Generative Densification: Learning to Densify Gaussians for High-Fidelity Generalizable 3D Reconstruction
Seungtae Nam, Xiangyu Sun, Gyeongjin Kang, Younggeun Lee, Seungjun Oh, Eunbyung Park
TL;DR
Generative Densification (GD) tackles the challenge of representing high-frequency details in generalized feed-forward Gaussian models for 3D reconstruction by densifying coarse Gaussians through up-sampling learned feature representations in a single forward pass. It selects the most informative Gaussians using view-space gradients, propagates refinement across $L$ layers with up-sampling, learnable masking, and a Gaussian head, and augments local features with global adaptive normalization via serialized attention.
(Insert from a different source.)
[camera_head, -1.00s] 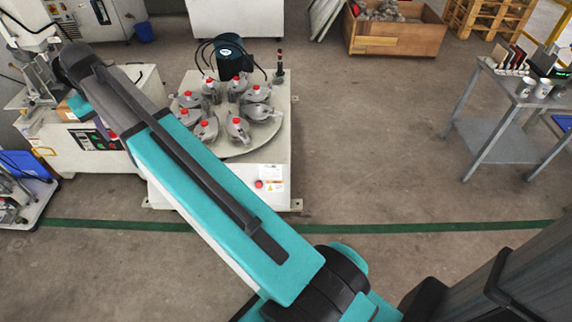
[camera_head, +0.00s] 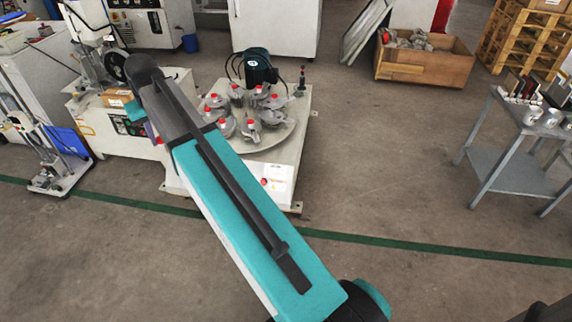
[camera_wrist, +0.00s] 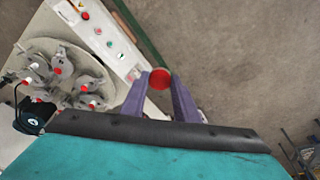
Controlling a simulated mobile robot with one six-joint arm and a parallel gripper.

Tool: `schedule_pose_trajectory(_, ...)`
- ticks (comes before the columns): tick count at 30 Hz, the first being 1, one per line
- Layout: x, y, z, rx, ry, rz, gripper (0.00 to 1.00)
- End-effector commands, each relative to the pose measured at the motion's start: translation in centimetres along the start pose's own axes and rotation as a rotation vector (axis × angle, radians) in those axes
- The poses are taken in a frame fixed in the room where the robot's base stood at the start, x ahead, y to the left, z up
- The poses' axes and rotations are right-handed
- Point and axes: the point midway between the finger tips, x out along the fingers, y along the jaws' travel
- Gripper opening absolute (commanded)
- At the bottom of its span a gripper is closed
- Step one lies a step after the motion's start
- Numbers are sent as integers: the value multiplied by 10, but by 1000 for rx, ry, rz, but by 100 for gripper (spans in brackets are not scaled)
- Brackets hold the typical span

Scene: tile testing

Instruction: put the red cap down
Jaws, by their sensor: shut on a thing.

Integrated into LaRa (object-level) and MVSplat (scene-level), GD achieves state-of-the-art or competitive results on Gobjaverse and RE10K with substantially fewer parameters, and demonstrates robust cross-dataset generalization. Ablation studies confirm the value of gradient-guided selection and learnable masking for efficiency, while qualitative analyses show finer geometric details are captured by the generated fine Gaussians.
Abstract
Generalized feed-forward Gaussian models have achieved significant progress in sparse-view 3D reconstruction by leveraging prior knowledge from large multi-view datasets. However, these models often struggle to represent high-frequency details due to the limited number of Gaussians. While the densification strategy used in per-scene 3D Gaussian splatting (3D-GS) optimization can be adapted to the feed-forward models, it may not be ideally suited for generalized scenarios. In this paper, we propose Generative Densification, an efficient and generalizable method to densify Gaussians generated by feed-forward models. Unlike the 3D-GS densification strategy, which iteratively splits and clones raw Gaussian parameters, our method up-samples feature representations from the feed-forward models and generates their corresponding fine Gaussians in a single forward pass, leveraging the embedded prior knowledge for enhanced generalization. Experimental results on both object-level and scene-level reconstruction tasks demonstrate that our method outperforms state-of-the-art approaches with comparable or smaller model sizes, achieving notable improvements in representing fine details.